Despite the turnover, Tulip was blamed for poor financial results at Danish Crown, which posted losses of £31m in 2018 on the back of a £27m loss the previous year. 

Welcome investment

Tulip had been facing cost-cutting measures in a bid to improve profits and the sale will see welcome investment in the business.

Jayson Penn, Pilgrim’s global chief executive officer, said the transaction would be funded entirely by cash on hand.

Mr Penn said that Pilgrim’s strong cash flow generation and the additional cash flow from the acquisition would allow the company to maintain its strong credit profile.

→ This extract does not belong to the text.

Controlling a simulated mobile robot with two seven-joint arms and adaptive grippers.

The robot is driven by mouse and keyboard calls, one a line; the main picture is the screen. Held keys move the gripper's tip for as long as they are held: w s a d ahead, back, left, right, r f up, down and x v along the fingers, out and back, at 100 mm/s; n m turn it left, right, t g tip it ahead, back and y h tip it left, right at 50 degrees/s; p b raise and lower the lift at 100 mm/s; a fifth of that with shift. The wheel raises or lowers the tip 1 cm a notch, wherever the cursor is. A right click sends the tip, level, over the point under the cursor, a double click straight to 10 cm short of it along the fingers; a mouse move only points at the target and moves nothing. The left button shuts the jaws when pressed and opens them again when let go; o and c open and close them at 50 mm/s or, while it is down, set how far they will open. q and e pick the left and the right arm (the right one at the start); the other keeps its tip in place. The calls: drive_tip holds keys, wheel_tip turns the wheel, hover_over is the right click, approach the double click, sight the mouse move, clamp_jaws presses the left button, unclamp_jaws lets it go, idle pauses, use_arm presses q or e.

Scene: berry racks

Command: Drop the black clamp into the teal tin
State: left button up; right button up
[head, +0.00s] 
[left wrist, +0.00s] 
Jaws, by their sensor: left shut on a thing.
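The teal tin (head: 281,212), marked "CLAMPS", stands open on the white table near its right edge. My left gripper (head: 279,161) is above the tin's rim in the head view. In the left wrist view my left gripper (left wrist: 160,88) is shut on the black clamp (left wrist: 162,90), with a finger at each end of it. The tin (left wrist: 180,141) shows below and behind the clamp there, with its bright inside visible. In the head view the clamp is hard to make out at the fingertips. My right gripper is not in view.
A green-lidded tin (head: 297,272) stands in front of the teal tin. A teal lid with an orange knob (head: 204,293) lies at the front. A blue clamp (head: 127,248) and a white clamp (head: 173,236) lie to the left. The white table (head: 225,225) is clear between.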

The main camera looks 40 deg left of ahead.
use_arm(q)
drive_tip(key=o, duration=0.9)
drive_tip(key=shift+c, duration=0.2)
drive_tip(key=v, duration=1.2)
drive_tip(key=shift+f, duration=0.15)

It would also allow it to make further acquisitions, Mr Penn said.

Pig industry commentator Peter Crichton said the sale would bring significant investment into the UK’s processing system over the short term.

“Pilgrim’s is a very well-organised and efficient operator that will bring with it a lot of technical capability and upgrading,” Mr Crichton said.

The new company will be well funded and senior figures in the pig processing world are eyeing Pilgim’s as strong competition, he said.

However, he was concerned over the longer-term implications for the UK pigmeat market. 

 “Undoubtedly, this move signals further long-term rationalisation for the UK pig sector.

“Fewer processors means less competition for pigmeat and ultimately that may not be a good thing for British pig producers,” he suggested.